Couple challenges Northern Ireland’s gay marriage ban in court

A second legal challenge will be heard in December.

A couple is challenging Northern Ireland’s gay marriage ban in court after parliament blocked a same-sex marriage bill for the fifth time last week.

The anonymous couple told the High Court in Belfast that their union had been ‘demeaned, devalued and undermined’ on Monday (9 November) morning.

Claimant X and his husband were married in England last year but are only recognized as civil partners in their home country.

Northern Ireland the only part of the UK and Ireland that does not recognize gay marriage – even though it was the first place to legalize civil unions in 2006.

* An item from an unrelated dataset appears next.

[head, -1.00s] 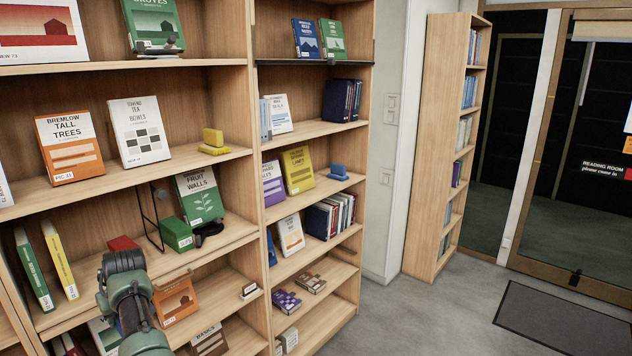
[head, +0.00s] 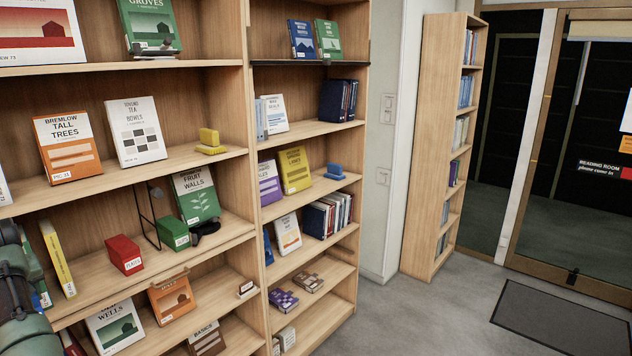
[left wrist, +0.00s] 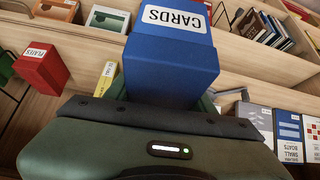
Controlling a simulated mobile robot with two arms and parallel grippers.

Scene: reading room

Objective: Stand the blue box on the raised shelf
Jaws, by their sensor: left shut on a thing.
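The blue box (left wrist: 172,65), with a white CARDS label, is in my left gripper (left wrist: 163,97) in the left wrist view. The jaws are shut on it, and its labelled end points away from the gripper body. In the head view only my left arm shows at the left edge, and I cannot make out the box clearly there. A shelf board with a dark front edge (head: 310,62) is high in the narrower bay; I cannot tell whether it is the raised shelf. My right gripper is in neither view.
A red box (head: 124,255), a green box (head: 174,233) and a wire bookend (head: 146,218) stand on a lower shelf of the wide bay. A yellow book (head: 57,257) leans near my arm. A yellow bookend (head: 210,140) and a blue one (head: 335,171) sit on higher shelves.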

Last week, the Northern Ireland Assembly voted in favor of a gay marriage bill for the first time. But the Democratic Unionist Party blocked the legislation with a ‘petition of concern,’ which was originally designed to protect minority rights.

‘This case is hugely significant,’ said Patrick Corrigan, Northern Ireland program director of Amnesty International.

‘Following the repeated failure of the Northern Ireland Assembly to legislate for marriage equality, litigation has been forced on this couple who simply want their marriage to be recognized as such in the place they live.

‘It is the case of a couple who took off from Heathrow as a married couple and landed in Belfast no longer married. That is how absurd and inconsistent the marriage law for same-sex couples is in the UK.

A second legal challenge to the ban, involving the first two couples to enter civil partnerships in Northern Ireland, will be heard next month.

According to a recent Ipsos MORI poll, 68% of adults in Northern Ireland support gay marriage – more than the 62.8% that voted Yes in the south’s referendum in May.